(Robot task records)
━━━━━━

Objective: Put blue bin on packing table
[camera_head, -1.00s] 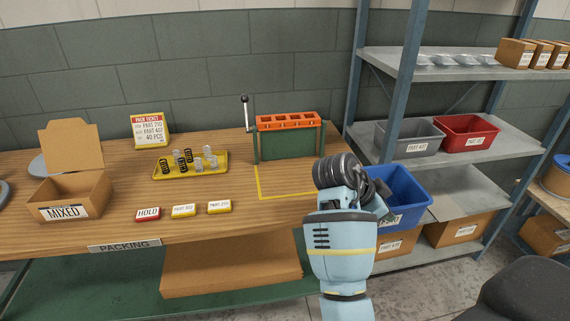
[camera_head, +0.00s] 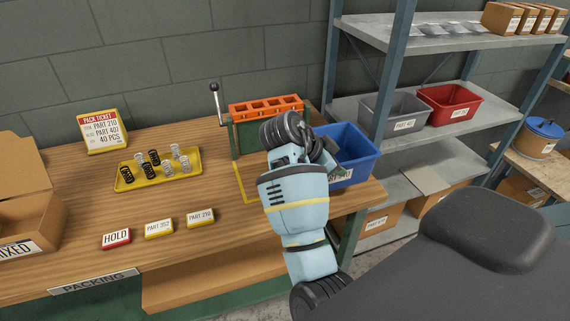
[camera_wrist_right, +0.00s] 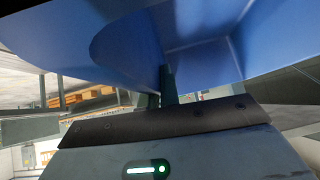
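The blue bin (camera_head: 352,150) is at the right end of the wooden packing table (camera_head: 215,225), beside the green and orange fixture. Its near left part is hidden behind my right arm. I cannot tell whether its base touches the table. My right gripper (camera_head: 325,160) is at the bin's near side, with its fingertips mostly hidden in the head view. In the right wrist view the blue bin (camera_wrist_right: 210,40) fills the top, and a finger (camera_wrist_right: 168,86) lies against its wall; the gripper appears shut on it. My left gripper is not in view.
A yellow-taped outline (camera_head: 243,190) is partly covered by my arm. The fixture (camera_head: 265,108) with a lever stands behind it. A yellow tray of springs (camera_head: 158,168), labelled blocks and an open box lie left. Grey (camera_head: 395,112) and red (camera_head: 449,103) bins sit on the right shelf.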

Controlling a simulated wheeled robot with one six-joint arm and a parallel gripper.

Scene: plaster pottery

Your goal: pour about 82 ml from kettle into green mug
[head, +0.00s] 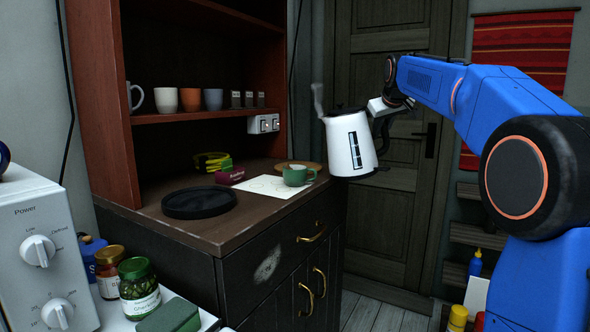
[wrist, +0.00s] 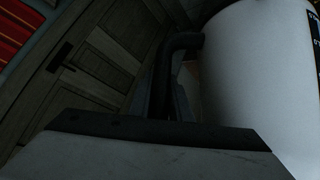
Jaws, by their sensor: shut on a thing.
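The white kettle (head: 350,146) with a black lid, a dark level window and a grey spout hangs in the air right of the cabinet, slightly tilted, its spout on the left. My gripper (head: 381,128) is shut on its black handle; in the wrist view the handle (wrist: 165,75) and white kettle body (wrist: 258,75) show close up, the fingertips mostly hidden. The green mug (head: 295,176) stands upright on a white sheet on the cabinet top, below and left of the kettle. The mug's inside is not visible. No stream shows at the spout.
A black round tray (head: 199,202), a dark red box (head: 230,176), a yellow-green banded thing (head: 212,161) and a tan plate (head: 298,166) share the counter. The shelf (head: 205,115) above holds several cups. A door (head: 385,60) is behind the kettle.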

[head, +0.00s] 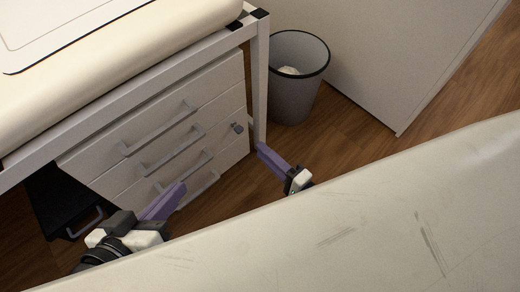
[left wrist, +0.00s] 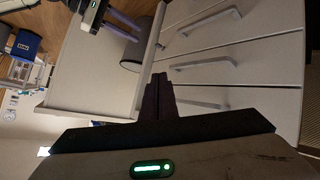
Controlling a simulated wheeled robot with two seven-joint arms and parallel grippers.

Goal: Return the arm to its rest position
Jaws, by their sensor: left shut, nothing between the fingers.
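My left gripper (head: 176,192) has purple fingers and is in front of the white drawer unit (head: 105,186), near its lower handles. In the left wrist view its fingers (left wrist: 158,82) are together with nothing between them. My right gripper (head: 262,148) shows further right in the head view, near the table leg, its purple fingers pointing up and left. Most of both arms is hidden.
A table (head: 120,72) with a pale top stands above the drawers, its white leg (head: 260,85) at the right. A grey waste bin (head: 293,100) stands behind, beside a white cabinet (head: 390,60). A black thing (head: 62,200) is at lower left. Wooden floor (head: 345,143) shows free at the right.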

━━━━━━

Repeat, word for word, every line from the line that contains "Jaws, by their sensor: left" to the end of the entries; include both of those lines and no others.

Jaws, by their sensor: left shut, nothing between the fingers.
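My left gripper (head: 176,192) has purple fingers and is in front of the white drawer unit (head: 105,186), near its lower handles. In the left wrist view its fingers (left wrist: 158,82) are together with nothing between them. My right gripper (head: 262,148) shows further right in the head view, near the table leg, its purple fingers pointing up and left. Most of both arms is hidden.
A table (head: 120,72) with a pale top stands above the drawers, its white leg (head: 260,85) at the right. A grey waste bin (head: 293,100) stands behind, beside a white cabinet (head: 390,60). A black thing (head: 62,200) is at lower left. Wooden floor (head: 345,143) shows free at the right.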

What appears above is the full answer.